▶ **Stored records**
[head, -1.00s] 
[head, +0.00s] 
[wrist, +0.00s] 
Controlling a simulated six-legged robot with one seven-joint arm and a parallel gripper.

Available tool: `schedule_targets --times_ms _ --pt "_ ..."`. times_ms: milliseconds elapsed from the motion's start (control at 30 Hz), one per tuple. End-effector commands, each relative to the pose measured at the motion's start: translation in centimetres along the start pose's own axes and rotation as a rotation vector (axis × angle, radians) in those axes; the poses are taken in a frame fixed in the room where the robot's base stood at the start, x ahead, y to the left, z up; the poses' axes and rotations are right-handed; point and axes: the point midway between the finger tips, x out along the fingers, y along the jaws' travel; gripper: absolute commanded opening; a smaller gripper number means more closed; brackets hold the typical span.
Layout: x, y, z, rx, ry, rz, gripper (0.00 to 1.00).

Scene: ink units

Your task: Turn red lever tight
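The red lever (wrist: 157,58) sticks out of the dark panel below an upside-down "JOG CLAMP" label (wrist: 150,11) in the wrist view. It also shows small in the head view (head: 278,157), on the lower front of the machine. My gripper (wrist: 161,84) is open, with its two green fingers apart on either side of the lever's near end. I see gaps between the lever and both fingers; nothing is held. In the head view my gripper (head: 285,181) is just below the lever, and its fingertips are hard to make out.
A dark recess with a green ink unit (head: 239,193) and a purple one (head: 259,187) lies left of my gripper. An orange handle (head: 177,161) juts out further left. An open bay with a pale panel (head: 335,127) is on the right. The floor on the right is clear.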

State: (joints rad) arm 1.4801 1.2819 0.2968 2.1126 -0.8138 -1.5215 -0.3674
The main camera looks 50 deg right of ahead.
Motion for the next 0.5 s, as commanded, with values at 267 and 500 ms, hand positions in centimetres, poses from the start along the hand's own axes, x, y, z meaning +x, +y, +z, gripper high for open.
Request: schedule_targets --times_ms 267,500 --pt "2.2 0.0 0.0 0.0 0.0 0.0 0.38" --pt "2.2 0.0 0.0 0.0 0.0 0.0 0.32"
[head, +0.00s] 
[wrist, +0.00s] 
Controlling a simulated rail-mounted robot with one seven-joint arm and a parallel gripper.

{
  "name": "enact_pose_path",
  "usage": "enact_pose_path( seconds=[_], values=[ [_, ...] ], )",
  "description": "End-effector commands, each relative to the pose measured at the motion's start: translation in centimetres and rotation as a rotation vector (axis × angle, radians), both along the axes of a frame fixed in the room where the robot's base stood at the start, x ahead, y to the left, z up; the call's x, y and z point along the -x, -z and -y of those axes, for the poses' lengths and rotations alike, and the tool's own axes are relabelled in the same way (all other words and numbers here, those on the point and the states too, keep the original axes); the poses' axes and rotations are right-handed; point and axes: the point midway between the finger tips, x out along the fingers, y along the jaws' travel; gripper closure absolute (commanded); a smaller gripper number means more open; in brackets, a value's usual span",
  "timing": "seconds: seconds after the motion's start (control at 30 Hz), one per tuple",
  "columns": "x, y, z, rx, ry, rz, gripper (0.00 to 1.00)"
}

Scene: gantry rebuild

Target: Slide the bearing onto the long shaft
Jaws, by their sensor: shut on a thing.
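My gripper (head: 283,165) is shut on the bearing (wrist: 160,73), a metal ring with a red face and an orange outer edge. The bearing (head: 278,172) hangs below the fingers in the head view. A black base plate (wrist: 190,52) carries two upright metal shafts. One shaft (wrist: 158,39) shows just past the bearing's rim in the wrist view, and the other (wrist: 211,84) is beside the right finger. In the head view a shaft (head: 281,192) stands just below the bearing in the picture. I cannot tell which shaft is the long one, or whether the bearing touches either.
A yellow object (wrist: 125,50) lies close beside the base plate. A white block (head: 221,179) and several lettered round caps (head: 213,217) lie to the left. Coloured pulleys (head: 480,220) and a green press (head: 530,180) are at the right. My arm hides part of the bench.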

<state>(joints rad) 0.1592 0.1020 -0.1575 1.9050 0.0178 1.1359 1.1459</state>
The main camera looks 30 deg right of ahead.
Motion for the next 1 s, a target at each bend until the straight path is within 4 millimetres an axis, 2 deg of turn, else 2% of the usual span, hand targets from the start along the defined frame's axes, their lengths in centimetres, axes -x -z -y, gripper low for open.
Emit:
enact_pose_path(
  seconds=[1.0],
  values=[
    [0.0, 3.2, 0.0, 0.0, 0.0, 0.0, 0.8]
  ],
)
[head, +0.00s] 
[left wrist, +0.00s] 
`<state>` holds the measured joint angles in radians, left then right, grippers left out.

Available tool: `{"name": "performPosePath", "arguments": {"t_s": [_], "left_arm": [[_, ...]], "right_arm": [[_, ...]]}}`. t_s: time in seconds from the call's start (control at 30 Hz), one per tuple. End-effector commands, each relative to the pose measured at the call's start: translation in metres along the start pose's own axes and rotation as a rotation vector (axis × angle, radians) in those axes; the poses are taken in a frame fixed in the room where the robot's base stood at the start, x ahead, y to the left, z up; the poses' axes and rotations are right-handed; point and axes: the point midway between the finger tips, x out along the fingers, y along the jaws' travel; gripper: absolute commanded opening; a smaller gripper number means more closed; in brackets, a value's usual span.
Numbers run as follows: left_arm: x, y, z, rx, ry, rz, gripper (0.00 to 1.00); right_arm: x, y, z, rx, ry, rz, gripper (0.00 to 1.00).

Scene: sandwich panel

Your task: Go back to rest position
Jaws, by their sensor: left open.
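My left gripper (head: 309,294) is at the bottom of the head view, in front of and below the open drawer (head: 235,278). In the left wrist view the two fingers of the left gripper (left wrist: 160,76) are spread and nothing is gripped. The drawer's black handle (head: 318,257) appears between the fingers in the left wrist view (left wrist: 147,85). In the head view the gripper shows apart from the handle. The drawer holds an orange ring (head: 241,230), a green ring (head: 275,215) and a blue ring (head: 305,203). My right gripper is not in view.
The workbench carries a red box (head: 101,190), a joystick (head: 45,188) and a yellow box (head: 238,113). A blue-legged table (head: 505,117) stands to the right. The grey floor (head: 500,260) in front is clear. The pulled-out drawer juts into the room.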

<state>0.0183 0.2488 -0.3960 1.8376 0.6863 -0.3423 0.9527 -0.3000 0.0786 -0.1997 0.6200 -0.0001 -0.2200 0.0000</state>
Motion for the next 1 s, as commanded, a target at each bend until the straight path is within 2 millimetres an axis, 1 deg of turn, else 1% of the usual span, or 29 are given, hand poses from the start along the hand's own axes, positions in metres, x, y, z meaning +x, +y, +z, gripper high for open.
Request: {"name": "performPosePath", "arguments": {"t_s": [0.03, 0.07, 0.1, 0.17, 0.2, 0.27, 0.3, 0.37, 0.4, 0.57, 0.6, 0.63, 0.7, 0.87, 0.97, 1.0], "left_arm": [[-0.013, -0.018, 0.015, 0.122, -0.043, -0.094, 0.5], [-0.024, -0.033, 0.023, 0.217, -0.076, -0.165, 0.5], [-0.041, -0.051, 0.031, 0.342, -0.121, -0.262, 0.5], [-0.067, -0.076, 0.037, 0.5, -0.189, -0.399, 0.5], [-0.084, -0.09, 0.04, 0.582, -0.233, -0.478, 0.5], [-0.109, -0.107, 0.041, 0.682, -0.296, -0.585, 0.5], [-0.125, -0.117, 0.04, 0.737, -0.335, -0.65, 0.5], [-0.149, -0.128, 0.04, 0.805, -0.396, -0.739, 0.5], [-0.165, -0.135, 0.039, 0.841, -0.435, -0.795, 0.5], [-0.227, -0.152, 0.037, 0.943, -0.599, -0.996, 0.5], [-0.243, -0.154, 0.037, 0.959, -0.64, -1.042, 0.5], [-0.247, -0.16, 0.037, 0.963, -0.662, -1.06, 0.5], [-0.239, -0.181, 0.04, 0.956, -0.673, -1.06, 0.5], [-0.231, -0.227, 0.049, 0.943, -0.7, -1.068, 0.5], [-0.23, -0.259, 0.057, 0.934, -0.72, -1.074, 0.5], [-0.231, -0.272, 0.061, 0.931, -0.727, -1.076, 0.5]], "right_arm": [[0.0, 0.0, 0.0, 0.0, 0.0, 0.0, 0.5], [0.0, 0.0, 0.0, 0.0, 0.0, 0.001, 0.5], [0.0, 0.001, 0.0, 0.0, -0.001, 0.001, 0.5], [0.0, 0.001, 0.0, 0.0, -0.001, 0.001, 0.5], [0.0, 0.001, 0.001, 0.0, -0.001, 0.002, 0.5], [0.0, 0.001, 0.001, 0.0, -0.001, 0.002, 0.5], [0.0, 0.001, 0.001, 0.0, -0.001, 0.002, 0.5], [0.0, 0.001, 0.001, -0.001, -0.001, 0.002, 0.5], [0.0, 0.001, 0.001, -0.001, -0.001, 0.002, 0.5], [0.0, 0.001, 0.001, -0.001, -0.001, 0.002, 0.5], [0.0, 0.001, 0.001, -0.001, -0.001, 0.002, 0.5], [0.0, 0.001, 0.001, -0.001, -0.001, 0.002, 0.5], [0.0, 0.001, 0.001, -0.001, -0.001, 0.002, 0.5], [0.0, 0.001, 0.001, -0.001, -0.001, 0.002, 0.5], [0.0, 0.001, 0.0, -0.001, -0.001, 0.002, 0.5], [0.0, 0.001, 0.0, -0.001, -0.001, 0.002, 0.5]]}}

▶ **Goal of the exercise**
Quote the data above verbatim from its first line to the line that includes "Controlling a simulated six-legged", with both boundary lines retained.

▶ **Response to this task**
[head, -1.00s] 
[head, +0.00s] 
[wrist, +0.00s] 
Controlling a simulated six-legged robot with one seven-joint arm and a parallel gripper.

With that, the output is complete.